The problem – In the entries below, repeat only the lines between those holding "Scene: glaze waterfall" and "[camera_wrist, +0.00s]", inclusive. Leave pictures out.

Information shown –
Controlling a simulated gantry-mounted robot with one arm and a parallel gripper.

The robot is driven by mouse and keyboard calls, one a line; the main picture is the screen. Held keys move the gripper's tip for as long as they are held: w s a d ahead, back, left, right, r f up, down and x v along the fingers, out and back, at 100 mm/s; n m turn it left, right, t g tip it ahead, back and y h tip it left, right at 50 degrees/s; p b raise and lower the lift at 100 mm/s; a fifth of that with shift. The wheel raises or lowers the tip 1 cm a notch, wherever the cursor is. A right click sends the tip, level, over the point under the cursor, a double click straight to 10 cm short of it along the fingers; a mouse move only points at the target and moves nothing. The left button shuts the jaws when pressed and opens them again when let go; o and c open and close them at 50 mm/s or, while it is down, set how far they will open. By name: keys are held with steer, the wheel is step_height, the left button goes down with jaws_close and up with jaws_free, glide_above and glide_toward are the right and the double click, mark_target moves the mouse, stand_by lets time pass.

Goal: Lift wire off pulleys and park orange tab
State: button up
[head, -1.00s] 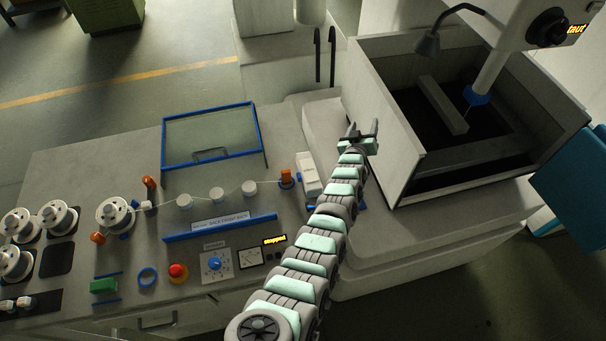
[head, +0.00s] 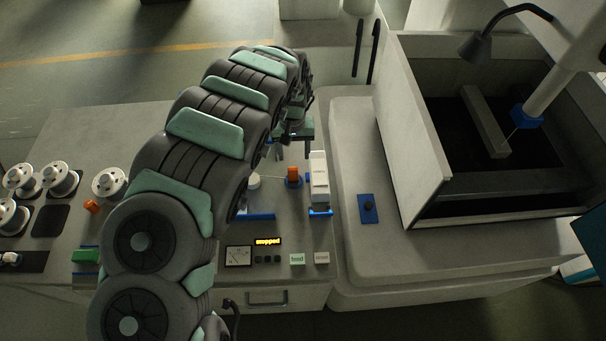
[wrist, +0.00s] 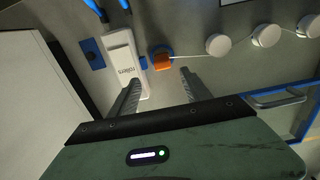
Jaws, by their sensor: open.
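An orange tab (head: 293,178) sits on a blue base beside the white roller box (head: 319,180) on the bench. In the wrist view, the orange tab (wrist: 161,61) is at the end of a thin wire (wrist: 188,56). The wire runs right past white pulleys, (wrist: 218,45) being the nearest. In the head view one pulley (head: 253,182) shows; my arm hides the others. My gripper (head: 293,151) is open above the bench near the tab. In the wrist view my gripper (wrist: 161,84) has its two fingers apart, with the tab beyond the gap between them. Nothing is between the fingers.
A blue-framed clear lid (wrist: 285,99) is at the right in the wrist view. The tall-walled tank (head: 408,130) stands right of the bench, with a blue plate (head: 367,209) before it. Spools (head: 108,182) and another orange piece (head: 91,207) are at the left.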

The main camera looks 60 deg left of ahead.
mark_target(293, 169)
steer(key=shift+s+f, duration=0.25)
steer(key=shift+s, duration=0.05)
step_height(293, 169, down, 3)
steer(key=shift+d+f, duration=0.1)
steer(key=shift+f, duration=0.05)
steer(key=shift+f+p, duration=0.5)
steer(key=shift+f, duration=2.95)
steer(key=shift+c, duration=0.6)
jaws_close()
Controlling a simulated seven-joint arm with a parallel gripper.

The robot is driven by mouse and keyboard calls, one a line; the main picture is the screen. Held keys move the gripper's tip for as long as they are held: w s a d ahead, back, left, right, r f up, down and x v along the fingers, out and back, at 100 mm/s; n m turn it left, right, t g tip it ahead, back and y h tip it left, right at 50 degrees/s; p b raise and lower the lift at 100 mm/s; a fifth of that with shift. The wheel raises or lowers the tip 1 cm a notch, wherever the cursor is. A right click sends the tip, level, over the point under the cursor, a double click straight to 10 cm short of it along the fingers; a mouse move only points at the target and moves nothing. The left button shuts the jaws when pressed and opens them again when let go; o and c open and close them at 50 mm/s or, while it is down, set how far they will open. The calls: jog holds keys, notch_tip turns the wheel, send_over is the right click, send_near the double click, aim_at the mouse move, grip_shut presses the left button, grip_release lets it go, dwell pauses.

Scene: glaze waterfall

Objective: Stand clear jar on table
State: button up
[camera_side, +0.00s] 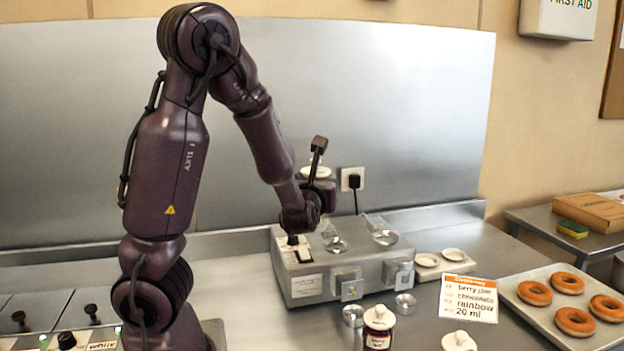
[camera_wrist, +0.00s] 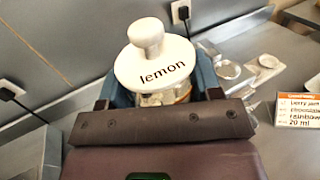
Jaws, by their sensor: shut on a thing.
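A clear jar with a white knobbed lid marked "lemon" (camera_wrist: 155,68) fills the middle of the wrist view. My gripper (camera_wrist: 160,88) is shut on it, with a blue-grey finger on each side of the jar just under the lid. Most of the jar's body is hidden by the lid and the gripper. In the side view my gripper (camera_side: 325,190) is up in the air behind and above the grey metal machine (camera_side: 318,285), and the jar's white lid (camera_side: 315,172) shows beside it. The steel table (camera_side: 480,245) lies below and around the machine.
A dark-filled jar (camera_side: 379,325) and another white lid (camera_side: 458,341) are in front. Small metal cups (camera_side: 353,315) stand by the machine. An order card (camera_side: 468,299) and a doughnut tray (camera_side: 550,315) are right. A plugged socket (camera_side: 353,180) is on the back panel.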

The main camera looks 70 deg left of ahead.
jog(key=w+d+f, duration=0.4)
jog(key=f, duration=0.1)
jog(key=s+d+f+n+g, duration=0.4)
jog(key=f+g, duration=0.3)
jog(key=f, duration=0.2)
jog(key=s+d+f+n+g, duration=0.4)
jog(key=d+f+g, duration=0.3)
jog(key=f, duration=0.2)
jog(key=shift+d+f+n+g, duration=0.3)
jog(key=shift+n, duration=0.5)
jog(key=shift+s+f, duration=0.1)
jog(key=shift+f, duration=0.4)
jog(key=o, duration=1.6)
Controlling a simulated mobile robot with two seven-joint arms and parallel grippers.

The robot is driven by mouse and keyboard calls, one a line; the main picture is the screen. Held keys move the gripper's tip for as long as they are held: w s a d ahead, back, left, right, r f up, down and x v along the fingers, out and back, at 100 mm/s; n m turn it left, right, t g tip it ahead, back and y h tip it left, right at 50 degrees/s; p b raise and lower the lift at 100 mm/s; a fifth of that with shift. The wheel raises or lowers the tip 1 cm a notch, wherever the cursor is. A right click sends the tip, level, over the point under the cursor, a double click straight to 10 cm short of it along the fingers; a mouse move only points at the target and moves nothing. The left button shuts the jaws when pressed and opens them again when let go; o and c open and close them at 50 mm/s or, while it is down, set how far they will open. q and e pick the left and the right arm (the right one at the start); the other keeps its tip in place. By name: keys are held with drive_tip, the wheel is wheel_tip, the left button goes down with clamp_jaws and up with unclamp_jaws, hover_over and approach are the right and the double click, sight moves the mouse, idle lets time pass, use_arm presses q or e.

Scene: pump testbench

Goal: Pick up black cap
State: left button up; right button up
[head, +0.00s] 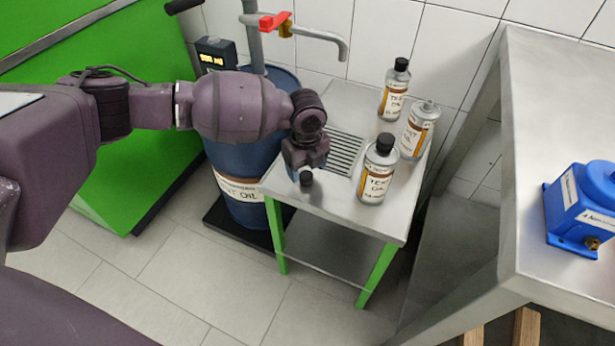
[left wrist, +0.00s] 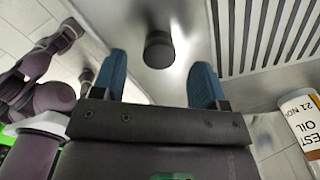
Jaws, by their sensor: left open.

Full solution –
Scene: glaze waterfall

Objective: Stand clear jar on table
State: button up
[camera_side, +0.00s] 
[camera_wrist, +0.00s] 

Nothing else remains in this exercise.